* Task description
Every line of the data must be copied exactly.

* Data shown
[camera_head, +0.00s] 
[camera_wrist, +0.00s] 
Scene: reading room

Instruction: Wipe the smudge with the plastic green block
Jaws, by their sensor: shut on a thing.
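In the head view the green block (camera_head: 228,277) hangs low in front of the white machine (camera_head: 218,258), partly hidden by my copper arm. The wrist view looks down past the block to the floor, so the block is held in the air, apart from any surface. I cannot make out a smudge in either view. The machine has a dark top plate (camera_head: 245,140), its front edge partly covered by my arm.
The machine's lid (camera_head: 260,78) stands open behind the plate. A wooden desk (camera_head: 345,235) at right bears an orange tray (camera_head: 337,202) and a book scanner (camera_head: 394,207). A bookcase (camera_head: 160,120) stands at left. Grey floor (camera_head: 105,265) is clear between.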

* Response to the task
[camera_head, +0.00s] 
[camera_wrist, +0.00s] 
Scene: reading room

Instruction: Wipe the smudge with the plastic green block
Jaws, by their sensor: shut on a thing.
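In the head view the green block (camera_head: 228,277) hangs low in front of the white machine (camera_head: 218,258), partly hidden by my copper arm. The wrist view looks down past the block to the floor, so the block is held in the air, apart from any surface. I cannot make out a smudge in either view. The machine has a dark top plate (camera_head: 245,140), its front edge partly covered by my arm.
The machine's lid (camera_head: 260,78) stands open behind the plate. A wooden desk (camera_head: 345,235) at right bears an orange tray (camera_head: 337,202) and a book scanner (camera_head: 394,207). A bookcase (camera_head: 160,120) stands at left. Grey floor (camera_head: 105,265) is clear between.

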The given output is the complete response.